Canada's Hub for International Affairs

Will Germany Kill Europe?

| July 29, 2011
Germany's Chancellor Merkel speaks during a news conference at the European Council building at the end of an euro zone leaders crisis summit in Brussels

Since the death of Trudeau’s “Third Option” (a proposal to reduce Canada’s trade dependence on the United States and increase Canadian trade with Europe), Canadians have paid scant attention to Europe. But with the European Union facing an existential crisis, Canadians would gain from heeding events taking place across the Atlantic.

As The Globe and Mail’s Brian Milner tells the CIC, “the global financial system and global markets are at least as closely intertwined today as they were in 2008,” when Lehman’s collapse triggered a global financial crisis. Were the euro to founder, the effects on Canada could be greater than they were three years ago.

The outcome of the crisis in Europe will largely depend, as economic historian Niall Ferguson has argued, on the German voter. The European Council on Foreign Relations (ECFR) recently released a report titled, What does Germany Think about Europe?, which suggests that Germany is deeply divided about the ongoing crisis, with some blaming the “lack of stability culture” and others the flawed architecture of the single-currency system.

While some see Germany returning to an era of “Wilhelmine pomposity,” in its approach to Europe, others are perplexed by Germany’s isolationist stances on global issues, such as the military intervention in Libya.


The CIC interviews the ECFR’s Hans Kundnani, whose recent article in The Washington Quarterly attempted to reconcile the apparent contradiction between the harder edge of Germany’s pursuit of its national interest within Europe and its reluctance to project power internationally. Placing Germany’s current dilemma within a historical context, Kundnani, echoing Milner, suggests that Germany in fact benefits from a weak euro.

Answering the same set of questions as Milner, another Canadian, University of Toronto economist Lou Pauly, makes the case that German and French banks are so tied up in the euro crisis that they have “no breaking point.” As the 2008 crisis demonstrated, Europe will not allow any “too big to fail” institution to fail.

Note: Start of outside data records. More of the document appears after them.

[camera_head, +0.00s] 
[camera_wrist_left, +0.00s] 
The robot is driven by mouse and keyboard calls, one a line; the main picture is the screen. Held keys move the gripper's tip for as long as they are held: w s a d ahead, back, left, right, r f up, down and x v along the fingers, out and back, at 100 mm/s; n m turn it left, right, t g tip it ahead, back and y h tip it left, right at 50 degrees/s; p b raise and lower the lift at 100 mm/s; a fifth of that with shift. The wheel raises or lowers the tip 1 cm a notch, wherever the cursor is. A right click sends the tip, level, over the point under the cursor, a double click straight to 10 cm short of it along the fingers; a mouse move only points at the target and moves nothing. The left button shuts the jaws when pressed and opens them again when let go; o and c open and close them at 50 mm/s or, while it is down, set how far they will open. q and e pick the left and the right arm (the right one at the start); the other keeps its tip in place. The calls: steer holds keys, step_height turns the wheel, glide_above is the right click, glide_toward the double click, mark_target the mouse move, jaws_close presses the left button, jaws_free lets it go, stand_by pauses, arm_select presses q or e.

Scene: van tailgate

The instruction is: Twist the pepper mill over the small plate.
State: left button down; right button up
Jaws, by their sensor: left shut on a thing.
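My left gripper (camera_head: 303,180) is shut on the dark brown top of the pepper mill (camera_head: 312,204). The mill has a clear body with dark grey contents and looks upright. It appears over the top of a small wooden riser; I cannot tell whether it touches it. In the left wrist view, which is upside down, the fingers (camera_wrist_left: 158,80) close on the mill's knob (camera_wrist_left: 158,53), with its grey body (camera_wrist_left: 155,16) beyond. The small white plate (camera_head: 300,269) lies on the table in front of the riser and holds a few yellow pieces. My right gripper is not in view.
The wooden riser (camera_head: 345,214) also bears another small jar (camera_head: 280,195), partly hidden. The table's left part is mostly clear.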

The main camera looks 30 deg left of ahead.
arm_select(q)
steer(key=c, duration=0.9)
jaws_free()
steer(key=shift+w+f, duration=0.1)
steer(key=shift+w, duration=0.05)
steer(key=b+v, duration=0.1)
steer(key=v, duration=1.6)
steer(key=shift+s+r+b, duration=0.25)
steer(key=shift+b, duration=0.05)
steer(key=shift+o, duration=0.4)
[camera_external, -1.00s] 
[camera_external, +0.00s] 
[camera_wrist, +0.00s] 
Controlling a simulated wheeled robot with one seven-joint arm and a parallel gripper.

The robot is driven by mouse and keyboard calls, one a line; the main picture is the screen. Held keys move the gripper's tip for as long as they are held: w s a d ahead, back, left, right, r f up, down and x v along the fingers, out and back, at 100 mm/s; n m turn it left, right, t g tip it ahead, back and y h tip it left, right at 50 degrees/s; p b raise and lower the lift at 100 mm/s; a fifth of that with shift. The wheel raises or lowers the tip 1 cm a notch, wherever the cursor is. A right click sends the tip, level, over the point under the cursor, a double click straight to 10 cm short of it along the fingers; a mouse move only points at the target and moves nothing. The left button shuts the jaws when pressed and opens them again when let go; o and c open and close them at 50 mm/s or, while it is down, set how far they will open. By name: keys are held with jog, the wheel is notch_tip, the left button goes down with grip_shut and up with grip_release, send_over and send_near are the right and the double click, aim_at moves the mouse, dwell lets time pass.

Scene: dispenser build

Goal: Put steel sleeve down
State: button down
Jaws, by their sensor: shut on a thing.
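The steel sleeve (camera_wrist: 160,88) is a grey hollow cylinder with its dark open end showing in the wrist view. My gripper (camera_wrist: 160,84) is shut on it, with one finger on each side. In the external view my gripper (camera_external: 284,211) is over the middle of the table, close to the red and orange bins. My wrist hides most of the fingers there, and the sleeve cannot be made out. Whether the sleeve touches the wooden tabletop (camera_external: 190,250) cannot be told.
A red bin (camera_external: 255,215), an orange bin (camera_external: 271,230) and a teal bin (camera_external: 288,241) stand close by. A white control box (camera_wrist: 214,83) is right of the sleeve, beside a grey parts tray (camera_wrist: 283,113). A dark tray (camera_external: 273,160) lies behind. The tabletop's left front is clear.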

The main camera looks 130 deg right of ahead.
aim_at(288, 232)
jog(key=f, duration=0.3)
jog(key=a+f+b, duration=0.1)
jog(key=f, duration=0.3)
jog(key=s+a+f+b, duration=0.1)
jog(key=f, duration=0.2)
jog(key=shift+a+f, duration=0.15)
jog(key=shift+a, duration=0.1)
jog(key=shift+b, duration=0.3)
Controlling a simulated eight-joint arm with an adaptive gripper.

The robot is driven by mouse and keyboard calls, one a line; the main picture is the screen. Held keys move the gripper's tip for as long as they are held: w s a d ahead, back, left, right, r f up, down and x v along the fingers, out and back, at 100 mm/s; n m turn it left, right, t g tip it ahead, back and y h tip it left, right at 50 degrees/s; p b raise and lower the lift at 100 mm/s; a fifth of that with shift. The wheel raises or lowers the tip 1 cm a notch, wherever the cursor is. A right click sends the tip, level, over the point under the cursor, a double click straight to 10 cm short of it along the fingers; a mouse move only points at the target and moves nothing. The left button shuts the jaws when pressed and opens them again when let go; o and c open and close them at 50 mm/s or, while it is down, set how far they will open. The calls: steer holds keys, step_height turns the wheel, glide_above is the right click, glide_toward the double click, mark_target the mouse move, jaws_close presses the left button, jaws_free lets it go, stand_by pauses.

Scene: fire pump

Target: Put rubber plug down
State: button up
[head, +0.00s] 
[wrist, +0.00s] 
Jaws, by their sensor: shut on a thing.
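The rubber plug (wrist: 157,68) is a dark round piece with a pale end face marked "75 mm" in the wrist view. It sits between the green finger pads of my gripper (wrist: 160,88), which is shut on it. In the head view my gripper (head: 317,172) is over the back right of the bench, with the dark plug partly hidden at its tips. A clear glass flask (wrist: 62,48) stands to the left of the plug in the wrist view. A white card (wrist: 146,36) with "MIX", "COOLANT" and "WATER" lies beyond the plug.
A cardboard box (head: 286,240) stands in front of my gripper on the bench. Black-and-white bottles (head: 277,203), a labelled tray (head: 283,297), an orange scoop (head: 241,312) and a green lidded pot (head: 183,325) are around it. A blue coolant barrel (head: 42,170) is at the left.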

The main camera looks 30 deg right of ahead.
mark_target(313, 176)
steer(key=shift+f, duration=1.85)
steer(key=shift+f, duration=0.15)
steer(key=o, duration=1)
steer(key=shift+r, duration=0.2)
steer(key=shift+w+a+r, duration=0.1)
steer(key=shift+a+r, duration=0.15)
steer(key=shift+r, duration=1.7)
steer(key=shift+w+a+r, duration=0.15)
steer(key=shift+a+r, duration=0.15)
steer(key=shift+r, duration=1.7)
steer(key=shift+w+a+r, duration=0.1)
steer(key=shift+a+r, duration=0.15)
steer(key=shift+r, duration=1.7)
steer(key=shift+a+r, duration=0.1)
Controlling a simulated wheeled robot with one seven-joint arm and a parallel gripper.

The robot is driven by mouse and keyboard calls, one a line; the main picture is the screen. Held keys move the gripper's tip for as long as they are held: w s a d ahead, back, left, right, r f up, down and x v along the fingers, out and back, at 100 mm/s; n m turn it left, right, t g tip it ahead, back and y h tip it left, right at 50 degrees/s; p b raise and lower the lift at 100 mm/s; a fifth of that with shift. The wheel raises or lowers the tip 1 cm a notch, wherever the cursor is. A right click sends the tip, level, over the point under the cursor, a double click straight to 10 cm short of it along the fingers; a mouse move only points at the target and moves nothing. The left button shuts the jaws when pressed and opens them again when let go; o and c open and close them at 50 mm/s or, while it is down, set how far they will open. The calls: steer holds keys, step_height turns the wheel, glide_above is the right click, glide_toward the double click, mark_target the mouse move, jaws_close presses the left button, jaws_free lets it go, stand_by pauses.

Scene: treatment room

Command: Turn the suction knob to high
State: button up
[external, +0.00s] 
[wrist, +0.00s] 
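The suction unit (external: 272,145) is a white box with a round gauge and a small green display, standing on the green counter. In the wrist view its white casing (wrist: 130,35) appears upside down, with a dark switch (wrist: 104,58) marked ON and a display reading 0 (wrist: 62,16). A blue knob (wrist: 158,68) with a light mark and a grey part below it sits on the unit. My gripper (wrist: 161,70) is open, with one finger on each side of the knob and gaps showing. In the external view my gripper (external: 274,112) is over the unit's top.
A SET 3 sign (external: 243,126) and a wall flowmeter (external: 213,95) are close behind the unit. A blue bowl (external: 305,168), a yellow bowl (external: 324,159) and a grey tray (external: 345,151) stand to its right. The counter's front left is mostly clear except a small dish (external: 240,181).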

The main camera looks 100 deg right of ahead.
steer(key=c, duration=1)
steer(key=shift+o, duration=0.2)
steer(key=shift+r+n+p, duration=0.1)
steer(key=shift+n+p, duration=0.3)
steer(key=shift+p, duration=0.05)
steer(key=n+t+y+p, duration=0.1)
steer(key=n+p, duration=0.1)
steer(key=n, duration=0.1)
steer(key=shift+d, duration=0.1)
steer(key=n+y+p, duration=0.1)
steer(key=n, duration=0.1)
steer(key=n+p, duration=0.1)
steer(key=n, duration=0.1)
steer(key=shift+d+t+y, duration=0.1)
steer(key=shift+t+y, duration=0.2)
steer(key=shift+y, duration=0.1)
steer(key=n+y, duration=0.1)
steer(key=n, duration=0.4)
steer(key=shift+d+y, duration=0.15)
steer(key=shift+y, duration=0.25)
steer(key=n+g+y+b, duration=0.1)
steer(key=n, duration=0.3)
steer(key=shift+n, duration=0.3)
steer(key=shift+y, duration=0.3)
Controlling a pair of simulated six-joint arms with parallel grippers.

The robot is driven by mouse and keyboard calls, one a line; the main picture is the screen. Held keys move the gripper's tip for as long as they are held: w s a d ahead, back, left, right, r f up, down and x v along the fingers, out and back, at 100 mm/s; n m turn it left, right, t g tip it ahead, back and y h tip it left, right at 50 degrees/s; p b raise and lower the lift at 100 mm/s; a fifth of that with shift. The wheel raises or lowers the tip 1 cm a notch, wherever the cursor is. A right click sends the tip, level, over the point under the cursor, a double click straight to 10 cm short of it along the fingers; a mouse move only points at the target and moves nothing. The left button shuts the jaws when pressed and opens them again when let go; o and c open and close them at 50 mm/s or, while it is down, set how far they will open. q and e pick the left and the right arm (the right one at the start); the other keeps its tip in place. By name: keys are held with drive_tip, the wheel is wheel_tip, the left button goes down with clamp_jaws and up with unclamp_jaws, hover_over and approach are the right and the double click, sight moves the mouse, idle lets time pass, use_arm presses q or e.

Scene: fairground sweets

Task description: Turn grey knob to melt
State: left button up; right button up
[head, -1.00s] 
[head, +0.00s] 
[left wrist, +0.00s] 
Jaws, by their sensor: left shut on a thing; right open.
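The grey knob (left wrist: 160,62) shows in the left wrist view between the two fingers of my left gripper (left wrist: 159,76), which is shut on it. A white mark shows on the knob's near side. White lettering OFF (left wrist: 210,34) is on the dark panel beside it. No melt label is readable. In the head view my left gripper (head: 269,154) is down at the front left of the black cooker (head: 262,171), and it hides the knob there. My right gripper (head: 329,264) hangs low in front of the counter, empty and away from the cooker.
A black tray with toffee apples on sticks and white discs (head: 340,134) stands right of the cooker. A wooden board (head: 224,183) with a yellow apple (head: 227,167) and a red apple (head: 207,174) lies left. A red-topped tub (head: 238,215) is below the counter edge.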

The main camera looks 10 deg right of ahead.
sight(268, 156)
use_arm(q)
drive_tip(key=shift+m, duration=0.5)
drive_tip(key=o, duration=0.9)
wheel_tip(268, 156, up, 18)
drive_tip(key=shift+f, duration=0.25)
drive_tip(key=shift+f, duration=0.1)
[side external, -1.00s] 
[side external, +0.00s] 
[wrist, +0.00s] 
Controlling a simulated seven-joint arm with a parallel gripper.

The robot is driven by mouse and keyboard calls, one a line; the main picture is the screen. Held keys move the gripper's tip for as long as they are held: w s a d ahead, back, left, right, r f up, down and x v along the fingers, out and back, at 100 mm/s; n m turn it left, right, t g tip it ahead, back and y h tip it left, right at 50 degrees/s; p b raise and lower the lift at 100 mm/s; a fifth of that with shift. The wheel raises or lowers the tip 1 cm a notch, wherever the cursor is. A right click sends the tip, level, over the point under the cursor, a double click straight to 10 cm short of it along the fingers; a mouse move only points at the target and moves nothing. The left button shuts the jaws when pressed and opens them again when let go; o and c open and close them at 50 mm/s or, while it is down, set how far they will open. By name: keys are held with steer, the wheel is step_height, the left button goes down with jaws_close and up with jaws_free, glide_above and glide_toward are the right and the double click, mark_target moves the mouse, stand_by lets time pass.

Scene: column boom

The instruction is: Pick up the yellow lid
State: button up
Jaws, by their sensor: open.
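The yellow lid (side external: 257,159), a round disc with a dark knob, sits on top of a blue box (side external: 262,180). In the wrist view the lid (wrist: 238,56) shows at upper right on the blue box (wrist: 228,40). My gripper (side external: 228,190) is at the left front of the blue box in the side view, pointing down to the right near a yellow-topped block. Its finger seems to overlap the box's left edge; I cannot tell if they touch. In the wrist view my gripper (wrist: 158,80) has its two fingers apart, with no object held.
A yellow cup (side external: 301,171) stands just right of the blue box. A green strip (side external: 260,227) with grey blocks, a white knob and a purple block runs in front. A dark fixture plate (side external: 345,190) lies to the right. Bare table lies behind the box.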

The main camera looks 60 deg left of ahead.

Will 2011 be like 2008, or will the German voter kill Europe?

Photo Courtesy Reuters.

  • James Elliott

    I think the German voter/taxpayer is enormously pragmatic and will weigh the costs (in increased taxes to pay for regular bail-outs of the less well disciplined countries) against the benefits (in increased German exports and general stability) when deciding whether to continue picking up the lion’s share of the costs.